Ok that's not happy, but her next sentance was:
That was the night I stopped loving him
There's more to the story. Awful horrible stuff that makes me furious, but three years later she did leave him.

I do think bringing together different women's experiences of the same problem can be helpful. I even think this debate is. But without trust, without sisterhood (with all the problems that brings), I'm not sure this is building anything much. I'm worried that it's just making 'feminists' another group of women with special interests and experiences.

Also posted at Alas

2 comments:

  1. Well, it feels like there's a need to go back to consciousness-raising 101; even a lot of the so-called feminist blogs to me feel very "hi! I just arrived from the past!" to me sometimes.

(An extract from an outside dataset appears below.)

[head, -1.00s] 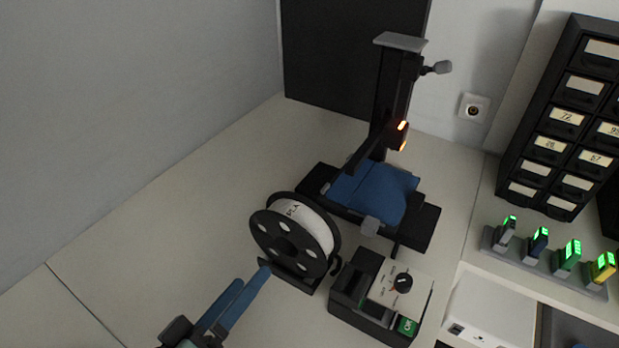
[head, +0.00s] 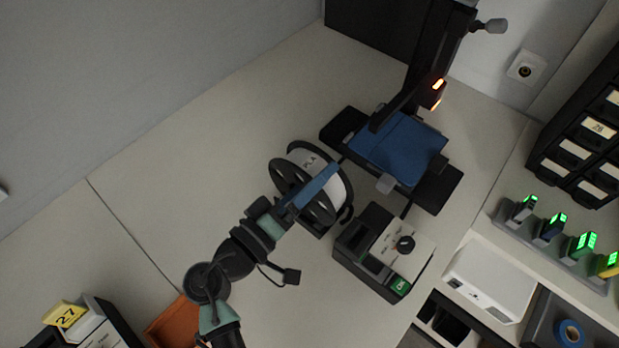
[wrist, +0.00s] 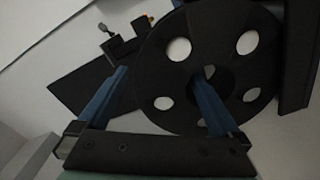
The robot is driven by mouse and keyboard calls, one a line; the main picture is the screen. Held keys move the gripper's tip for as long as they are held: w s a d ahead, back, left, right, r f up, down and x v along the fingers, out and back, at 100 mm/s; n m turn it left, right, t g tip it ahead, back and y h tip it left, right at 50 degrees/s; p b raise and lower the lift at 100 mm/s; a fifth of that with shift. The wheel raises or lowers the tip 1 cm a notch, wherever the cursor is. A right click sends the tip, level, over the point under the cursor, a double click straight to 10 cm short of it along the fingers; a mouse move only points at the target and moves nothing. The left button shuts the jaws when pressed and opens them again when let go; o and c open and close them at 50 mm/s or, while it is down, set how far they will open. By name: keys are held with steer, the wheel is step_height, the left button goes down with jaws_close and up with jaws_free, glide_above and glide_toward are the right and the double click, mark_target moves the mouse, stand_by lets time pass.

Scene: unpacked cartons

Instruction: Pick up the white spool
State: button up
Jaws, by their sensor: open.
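The white spool (head: 337,193) has black flanges with round holes and a white winding marked "PLA". It stands upright on a small black holder in the head view. My gripper (head: 331,170) reaches it from the lower left, and a blue finger overlaps the spool there. In the wrist view the spool's dark flange (wrist: 215,25) fills the middle and right. My gripper (wrist: 160,75) is open there, the left finger beside the flange's left edge and the right finger over the hub. I cannot tell whether either finger touches it.
A black device with a blue platform (head: 398,148) stands close behind the spool. A white box (head: 490,279) and lit holders (head: 552,228) are farther right. The bench left of the spool is clear.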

    But yeah, the ironic part, to me, is that one of the big bugaboos in traditional female socialization is that we're all supposed to be at each others' throats all the time, right? Not enough to go around, right? I think we see this sort of thing playing out here; except instead of men (in the self-styled feminists' part) being fought over, it's...I don't know, attention, or approval, or something (which is really the bottom line with the artificial scarcity fight over men anyway). So you still get a lot of "tsk, tsk! psst psst psst psst! look at HER," because of someone's lifestyle choices or sex lives or god forbid appearance; but in a way it's almost worse, to me anyway, because some people have armored themselves with a superficial layer of ideology and now think it's just fine to make these judgments, as long as they're done in the name of "feminism" or "patriarchy critique" as opposed to plain ol' tearing down other women. It sucks.

    ReplyDelete
  2. I don't think there's any excuse for being fat and not taking pride in one's appearance whatever gender you are.

    I hold women to that standard because I hold myself to that standard also, and because I know most women judge me on all sorts of factors extraneous to my personality.